--- Begin Source material ---

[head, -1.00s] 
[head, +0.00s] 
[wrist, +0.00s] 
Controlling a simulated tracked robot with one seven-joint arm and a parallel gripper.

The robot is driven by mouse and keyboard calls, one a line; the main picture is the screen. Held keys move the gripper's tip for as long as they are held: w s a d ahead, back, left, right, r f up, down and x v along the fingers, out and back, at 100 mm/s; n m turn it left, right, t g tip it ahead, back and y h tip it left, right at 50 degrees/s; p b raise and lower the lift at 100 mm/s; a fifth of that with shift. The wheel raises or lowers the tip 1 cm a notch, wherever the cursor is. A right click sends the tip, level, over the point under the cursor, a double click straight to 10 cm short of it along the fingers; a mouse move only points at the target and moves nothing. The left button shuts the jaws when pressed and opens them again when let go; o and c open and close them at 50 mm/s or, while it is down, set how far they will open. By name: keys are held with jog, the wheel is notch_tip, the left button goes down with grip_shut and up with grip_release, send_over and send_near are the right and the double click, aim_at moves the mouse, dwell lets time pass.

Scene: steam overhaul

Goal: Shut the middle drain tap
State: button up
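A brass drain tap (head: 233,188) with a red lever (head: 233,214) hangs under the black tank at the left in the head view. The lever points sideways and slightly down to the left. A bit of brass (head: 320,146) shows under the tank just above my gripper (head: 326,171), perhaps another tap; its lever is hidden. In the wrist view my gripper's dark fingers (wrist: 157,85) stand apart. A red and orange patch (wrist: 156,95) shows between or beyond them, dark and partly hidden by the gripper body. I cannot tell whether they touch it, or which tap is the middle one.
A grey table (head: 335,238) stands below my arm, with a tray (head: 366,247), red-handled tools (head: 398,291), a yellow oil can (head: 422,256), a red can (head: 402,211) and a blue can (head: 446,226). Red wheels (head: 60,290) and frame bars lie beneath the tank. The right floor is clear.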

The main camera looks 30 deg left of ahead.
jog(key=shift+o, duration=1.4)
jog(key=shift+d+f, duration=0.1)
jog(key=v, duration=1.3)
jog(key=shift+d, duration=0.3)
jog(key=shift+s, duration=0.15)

--- End Source material ---

§ **Requirements**
Output exactly the lines running from the line containing "[wrist, +0.00s]" through the line containing "Controlling a simulated", and only those lines.

§ **Solution to this exercise**
[wrist, +0.00s] 
Controlling a simulated tracked robot with one seven-joint arm and a parallel gripper.

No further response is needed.